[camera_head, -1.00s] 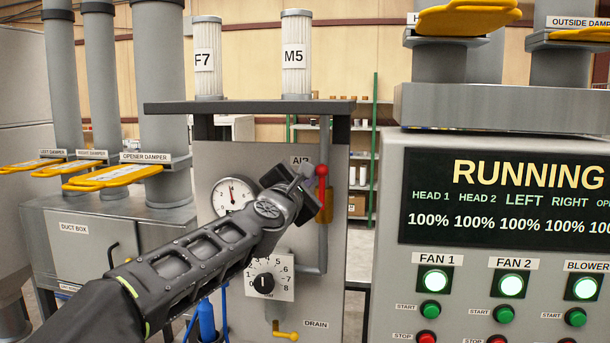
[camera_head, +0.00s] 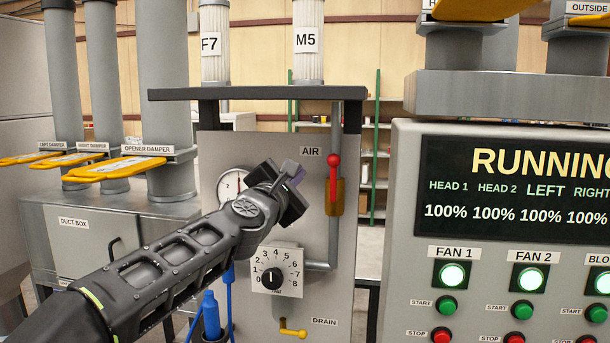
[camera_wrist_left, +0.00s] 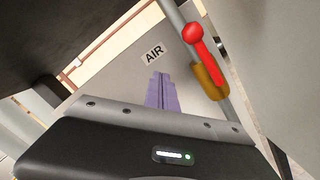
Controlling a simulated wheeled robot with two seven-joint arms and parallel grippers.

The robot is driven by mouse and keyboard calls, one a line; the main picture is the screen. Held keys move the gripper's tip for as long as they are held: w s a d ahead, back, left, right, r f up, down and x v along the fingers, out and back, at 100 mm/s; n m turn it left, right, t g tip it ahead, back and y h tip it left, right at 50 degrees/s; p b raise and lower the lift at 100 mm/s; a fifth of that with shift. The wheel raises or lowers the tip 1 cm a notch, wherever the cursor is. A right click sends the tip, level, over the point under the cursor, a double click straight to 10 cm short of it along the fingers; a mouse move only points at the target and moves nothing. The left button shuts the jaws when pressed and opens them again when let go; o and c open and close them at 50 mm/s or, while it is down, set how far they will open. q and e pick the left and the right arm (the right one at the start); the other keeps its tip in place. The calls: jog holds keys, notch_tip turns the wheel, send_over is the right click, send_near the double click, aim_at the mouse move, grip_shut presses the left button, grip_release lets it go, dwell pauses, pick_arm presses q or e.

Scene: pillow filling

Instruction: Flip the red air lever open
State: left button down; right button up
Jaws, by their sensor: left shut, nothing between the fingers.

*PROMPT*:
Leave the pictures out and copy the rest of the data exactly.

*SOLUTION TO THE EXERCISE*:
[camera_head, -1.00s] 
[camera_head, +0.00s] 
[camera_wrist_left, +0.00s] 
Controlling a simulated wheeled robot with two seven-joint arms and parallel grippers.

The robot is driven by mouse and keyboard calls, one a line; the main picture is the screen. Held keys move the gripper's tip for as long as they are held: w s a d ahead, back, left, right, r f up, down and x v along the fingers, out and back, at 100 mm/s; n m turn it left, right, t g tip it ahead, back and y h tip it left, right at 50 degrees/s; p b raise and lower the lift at 100 mm/s; a fifth of that with shift. The wheel raises or lowers the tip 1 cm a notch, wherever the cursor is. A right click sends the tip, level, over the point under the cursor, a double click straight to 10 cm short of it along the fingers; a mouse move only points at the target and moves nothing. The left button shuts the jaws when pressed and opens them again when let go; o and c open and close them at 50 mm/s or, while it is down, set how far they will open. q and e pick the left and the right arm (the right one at the start); the other keeps its tip in place. The calls: jog holds keys, notch_tip turns the wheel, send_over is the right click, send_near the double click, aim_at the mouse move, grip_shut presses the left button, grip_release lets it go, dwell pauses, pick_arm presses q or e.

Scene: pillow filling

Instruction: Flip the red air lever open
State: left button down; right button up
Jaws, by their sensor: left shut, nothing between the fingers.

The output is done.